Jimmy Donal Wales, Honorary Degree Recipient

Jimmy Donal Wales.

Doctor of Humane Letters

“Imagine a world in which every single person on the planet is given free access to the sum of all human knowledge,” writes Jimmy Wales. “That’s what we’re doing.”Wales is a founder of Wikipedia, now the world’s largest encyclopedia, and certainly one of the most innovative. In nine years,Wikipedia has grown to include more than 15 million articles in many different languages, written collaboratively online by thousands of people around the world; it is edited and maintained almost entirely by volunteers. (The word wiki describes a type of Website consisting of interlinked pages that can be created and edited easily by many different people.)

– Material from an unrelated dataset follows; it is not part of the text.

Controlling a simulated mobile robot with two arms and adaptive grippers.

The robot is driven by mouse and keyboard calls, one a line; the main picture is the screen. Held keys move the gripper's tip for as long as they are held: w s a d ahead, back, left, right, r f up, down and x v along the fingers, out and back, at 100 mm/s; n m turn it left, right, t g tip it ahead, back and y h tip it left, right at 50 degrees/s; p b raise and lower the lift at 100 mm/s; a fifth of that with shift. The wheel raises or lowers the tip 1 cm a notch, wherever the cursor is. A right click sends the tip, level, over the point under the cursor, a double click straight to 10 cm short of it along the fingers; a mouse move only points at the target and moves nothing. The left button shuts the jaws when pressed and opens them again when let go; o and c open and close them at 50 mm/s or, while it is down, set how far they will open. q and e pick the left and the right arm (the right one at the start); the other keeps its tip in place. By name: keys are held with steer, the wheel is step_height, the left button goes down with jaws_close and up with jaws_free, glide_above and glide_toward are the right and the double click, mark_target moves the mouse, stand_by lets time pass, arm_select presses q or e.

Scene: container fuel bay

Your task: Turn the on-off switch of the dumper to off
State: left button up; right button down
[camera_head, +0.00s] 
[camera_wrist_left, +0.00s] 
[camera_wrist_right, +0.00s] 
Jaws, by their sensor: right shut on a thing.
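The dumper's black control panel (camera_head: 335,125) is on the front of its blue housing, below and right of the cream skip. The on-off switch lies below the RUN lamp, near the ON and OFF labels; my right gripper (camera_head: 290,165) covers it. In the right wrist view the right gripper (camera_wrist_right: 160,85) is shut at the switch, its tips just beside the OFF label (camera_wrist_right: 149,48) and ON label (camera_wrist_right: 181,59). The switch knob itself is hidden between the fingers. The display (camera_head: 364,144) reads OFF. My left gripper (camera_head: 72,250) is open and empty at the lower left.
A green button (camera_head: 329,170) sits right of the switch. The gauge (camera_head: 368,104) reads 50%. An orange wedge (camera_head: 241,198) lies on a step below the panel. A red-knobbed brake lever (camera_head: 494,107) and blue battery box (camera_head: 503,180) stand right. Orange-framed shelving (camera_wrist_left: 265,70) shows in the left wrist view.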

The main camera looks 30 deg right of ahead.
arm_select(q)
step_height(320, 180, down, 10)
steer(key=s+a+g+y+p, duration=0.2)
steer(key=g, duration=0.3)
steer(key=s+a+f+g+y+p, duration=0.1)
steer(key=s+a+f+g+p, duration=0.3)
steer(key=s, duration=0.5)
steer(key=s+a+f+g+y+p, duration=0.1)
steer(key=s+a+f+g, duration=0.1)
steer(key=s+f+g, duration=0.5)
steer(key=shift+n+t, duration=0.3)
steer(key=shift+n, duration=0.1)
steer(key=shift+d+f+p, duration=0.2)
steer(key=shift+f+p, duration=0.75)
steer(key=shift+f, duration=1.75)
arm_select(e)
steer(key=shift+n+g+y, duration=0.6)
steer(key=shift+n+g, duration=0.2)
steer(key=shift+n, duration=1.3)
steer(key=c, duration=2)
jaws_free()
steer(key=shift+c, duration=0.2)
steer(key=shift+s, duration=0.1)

Wales holds a bachelor’s degree from Auburn University and a master’s degree from the University of Alabama both degrees in the field of finance. He also attended Indiana University where he was a part of the doctoral program. In 1996, he co-founded the Web portal Bomis, on which he helped to develop a peer-reviewed encyclopedia called Nupedia. Wales and philosopher Larry Sanger launched Nupedia’s successor, Wikipedia, in 2001. Two years later, Wales established the nonprofit Wikimedia Foundation, which owns and operates Wikipedia as a charity. In 2004, he and Angela Beesley founded Wikia.com, now the 75th most popular Web destination. Wales is an advisory board member of the MIT Center for Collective Intelligence, a board member of the nonprofit copyright-licensing organization Creative Commons and a board member of the online decision-making system Hunch.com. In 2008, he traveled to Egypt to co-chair the World Economic Forum on the Middle East.

The revolutionary success of Wikipedia has garnered Wales many honors, including a listing among Time magazine’s 100 most influential people in the world, a 2006 Pioneer Award from the Electronic Frontier Foundation, The Economist’s 2008 Business Process Award, the 2009 Monaco Media Prize and the 2009 Nokia Foundation Award “for his contributions to the evolution of the World Wide Web as a participatory and truly democratic platform.”